Look for the string "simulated" in every line, and copy each line that has it.

— start of INFORMATION SHOWN —

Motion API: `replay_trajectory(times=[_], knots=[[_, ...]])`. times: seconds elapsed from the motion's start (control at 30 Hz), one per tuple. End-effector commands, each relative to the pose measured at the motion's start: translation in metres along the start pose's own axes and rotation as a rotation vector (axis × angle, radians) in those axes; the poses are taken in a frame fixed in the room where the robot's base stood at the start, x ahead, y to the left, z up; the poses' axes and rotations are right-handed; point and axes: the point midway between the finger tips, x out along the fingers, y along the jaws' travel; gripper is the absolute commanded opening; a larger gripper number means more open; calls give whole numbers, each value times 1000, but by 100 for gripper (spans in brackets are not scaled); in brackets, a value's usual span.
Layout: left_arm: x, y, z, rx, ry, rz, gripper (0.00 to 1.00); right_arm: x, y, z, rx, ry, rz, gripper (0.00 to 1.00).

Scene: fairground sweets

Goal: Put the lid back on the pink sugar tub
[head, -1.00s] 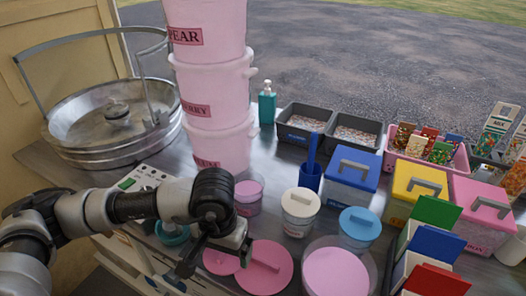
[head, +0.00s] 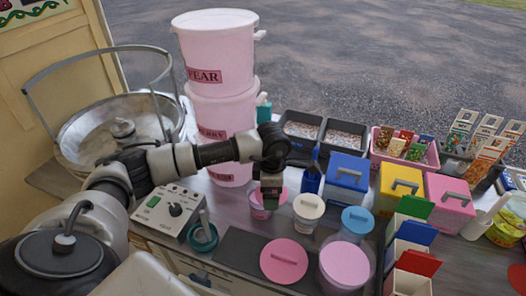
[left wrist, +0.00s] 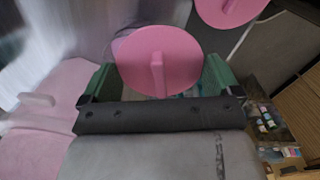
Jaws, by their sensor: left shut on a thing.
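My left gripper (head: 270,200) is shut on the small pink lid (left wrist: 140,55), by its raised bar handle as far as the left wrist view shows. In the head view it is over the small pink sugar tub (head: 258,212), with the lid at the tub's mouth. Whether the lid is seated or just above the rim I cannot tell; the gripper hides part of it. A larger pink lid (head: 283,262) with a bar handle lies on the dark mat. A larger clear tub (head: 345,268) with pink contents stands to its right. My right gripper is not in view.
A stack of pink buckets (head: 220,110) stands close behind my left gripper. A white-lidded tub (head: 309,207) and a blue-lidded tub (head: 357,220) stand just right. A blue box (head: 348,180) is beyond them. The dark mat (head: 238,250) has bare room.

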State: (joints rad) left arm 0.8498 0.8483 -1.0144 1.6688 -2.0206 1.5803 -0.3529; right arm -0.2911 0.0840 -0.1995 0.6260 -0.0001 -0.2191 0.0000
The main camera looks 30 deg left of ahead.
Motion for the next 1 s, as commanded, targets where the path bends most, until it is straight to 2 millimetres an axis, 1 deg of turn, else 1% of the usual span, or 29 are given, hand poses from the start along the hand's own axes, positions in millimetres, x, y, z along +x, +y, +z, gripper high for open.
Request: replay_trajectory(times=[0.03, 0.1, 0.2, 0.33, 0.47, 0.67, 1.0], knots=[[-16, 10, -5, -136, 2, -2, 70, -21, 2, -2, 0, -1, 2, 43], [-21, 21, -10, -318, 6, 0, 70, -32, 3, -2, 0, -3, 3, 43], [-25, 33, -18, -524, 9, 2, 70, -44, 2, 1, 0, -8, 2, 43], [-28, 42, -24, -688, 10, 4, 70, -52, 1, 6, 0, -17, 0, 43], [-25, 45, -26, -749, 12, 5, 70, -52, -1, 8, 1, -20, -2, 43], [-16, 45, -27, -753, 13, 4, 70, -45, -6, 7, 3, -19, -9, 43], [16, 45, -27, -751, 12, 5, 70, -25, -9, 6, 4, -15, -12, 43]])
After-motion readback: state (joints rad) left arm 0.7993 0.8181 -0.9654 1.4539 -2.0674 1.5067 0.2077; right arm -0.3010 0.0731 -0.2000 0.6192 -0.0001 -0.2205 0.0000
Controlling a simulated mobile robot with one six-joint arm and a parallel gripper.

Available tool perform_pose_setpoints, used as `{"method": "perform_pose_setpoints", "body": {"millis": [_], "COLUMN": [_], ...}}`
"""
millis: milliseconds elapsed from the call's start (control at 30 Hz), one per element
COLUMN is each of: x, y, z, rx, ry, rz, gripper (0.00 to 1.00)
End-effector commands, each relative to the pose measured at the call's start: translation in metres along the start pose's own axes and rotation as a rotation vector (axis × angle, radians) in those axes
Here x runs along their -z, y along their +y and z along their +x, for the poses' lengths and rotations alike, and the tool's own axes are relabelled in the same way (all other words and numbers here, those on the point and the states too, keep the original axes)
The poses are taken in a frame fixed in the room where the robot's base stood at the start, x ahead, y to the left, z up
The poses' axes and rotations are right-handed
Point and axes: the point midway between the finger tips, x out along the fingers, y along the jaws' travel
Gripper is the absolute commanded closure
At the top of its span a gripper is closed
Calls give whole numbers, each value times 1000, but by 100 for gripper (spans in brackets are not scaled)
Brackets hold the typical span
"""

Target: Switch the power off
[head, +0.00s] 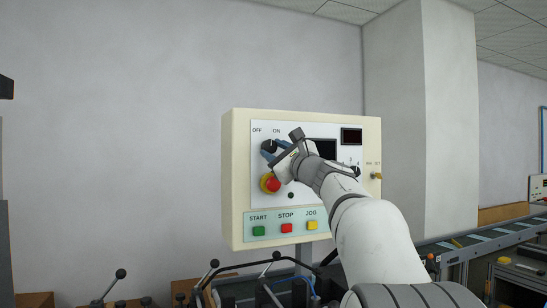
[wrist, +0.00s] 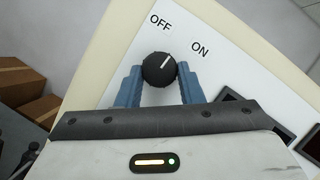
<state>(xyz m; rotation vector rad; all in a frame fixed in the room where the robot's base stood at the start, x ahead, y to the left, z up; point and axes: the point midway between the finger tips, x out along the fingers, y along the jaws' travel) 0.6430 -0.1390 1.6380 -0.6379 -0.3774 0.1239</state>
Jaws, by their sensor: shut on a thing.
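The power knob (head: 267,145) is a round black dial on the control panel, below the OFF and ON labels. In the wrist view the knob (wrist: 158,70) sits between the two blue fingers of my gripper (wrist: 158,78), one finger on each side, and the gripper is shut on it. The knob's white mark points between the OFF label (wrist: 160,23) and the ON label (wrist: 200,49), about midway. In the head view my gripper (head: 272,151) reaches the panel from the right, and my arm covers part of the panel.
A red emergency button (head: 270,183) on a yellow collar is just below my gripper. START, STOP and JOG buttons (head: 286,228) line the panel's bottom. A key switch (head: 376,176) is at the panel's right edge. Black-knobbed levers (head: 120,273) stand in front; a conveyor (head: 485,243) is right.

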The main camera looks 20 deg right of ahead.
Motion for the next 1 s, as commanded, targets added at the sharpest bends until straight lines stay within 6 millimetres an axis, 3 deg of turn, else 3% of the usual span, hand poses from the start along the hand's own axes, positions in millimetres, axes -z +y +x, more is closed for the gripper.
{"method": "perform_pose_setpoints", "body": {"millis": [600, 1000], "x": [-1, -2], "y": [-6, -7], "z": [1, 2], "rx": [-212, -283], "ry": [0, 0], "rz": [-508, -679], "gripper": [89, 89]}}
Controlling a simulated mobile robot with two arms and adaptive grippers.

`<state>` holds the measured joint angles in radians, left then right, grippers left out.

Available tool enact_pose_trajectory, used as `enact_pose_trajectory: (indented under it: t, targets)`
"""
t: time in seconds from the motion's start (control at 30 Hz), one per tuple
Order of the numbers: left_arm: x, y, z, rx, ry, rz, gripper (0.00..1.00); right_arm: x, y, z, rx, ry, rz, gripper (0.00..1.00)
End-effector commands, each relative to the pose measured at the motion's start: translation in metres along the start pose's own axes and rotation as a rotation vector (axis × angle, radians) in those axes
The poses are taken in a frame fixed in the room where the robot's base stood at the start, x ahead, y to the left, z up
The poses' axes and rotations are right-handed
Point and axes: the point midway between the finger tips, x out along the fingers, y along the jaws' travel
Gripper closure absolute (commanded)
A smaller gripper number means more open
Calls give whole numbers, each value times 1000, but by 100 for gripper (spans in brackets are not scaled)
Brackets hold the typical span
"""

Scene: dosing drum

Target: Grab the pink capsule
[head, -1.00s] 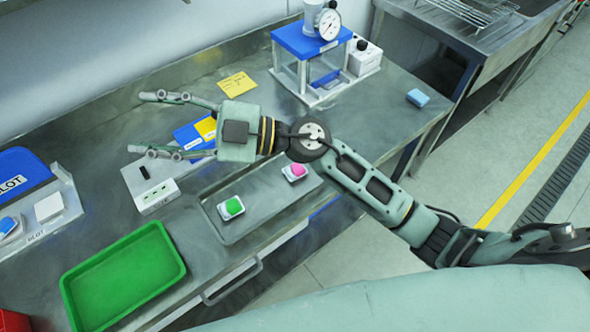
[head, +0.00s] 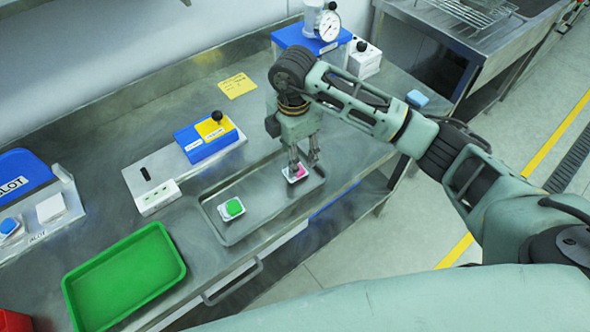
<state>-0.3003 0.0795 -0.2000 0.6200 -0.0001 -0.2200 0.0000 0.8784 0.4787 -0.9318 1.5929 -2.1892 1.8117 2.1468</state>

— end of INFORMATION SHOWN —

- **REPLY TO THE EXERCISE**
Controlling a simulated mobile robot with one six-joint arm and a parallel gripper.
Controlling a simulated mobile robot with two arms and adaptive grippers.

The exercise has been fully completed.